*Dataset excerpt:*
*****

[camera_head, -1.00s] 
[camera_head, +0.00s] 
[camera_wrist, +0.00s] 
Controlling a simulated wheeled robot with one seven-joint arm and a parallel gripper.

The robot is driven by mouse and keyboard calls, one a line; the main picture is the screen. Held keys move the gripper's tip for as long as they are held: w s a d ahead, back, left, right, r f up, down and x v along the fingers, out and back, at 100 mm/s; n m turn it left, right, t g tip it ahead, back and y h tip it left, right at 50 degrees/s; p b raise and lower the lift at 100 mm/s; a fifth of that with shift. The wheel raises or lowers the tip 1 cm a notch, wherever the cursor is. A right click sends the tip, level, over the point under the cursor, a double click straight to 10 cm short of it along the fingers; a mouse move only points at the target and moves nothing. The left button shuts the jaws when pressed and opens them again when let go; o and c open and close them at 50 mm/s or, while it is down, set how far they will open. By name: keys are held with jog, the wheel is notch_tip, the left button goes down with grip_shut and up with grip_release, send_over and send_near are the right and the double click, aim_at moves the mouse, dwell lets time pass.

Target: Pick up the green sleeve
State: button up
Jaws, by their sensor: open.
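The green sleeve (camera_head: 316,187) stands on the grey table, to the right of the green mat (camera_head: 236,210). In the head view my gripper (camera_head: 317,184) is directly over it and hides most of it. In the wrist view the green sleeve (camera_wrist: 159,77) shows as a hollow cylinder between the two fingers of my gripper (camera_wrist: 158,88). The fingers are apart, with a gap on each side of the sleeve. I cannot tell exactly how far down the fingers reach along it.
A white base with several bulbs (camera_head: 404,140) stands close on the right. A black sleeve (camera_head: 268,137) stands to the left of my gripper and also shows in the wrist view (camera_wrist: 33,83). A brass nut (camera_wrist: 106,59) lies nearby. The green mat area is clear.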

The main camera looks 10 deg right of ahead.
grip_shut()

*****

Take the line that contains "[camera_head, +0.00s]", the line that contains "Controlling a simulated", and all lines between, and give them again exactly; include no other line.

*Solution to this task:*
[camera_head, +0.00s] 
[camera_wrist, +0.00s] 
Controlling a simulated wheeled robot with one seven-joint arm and a parallel gripper.

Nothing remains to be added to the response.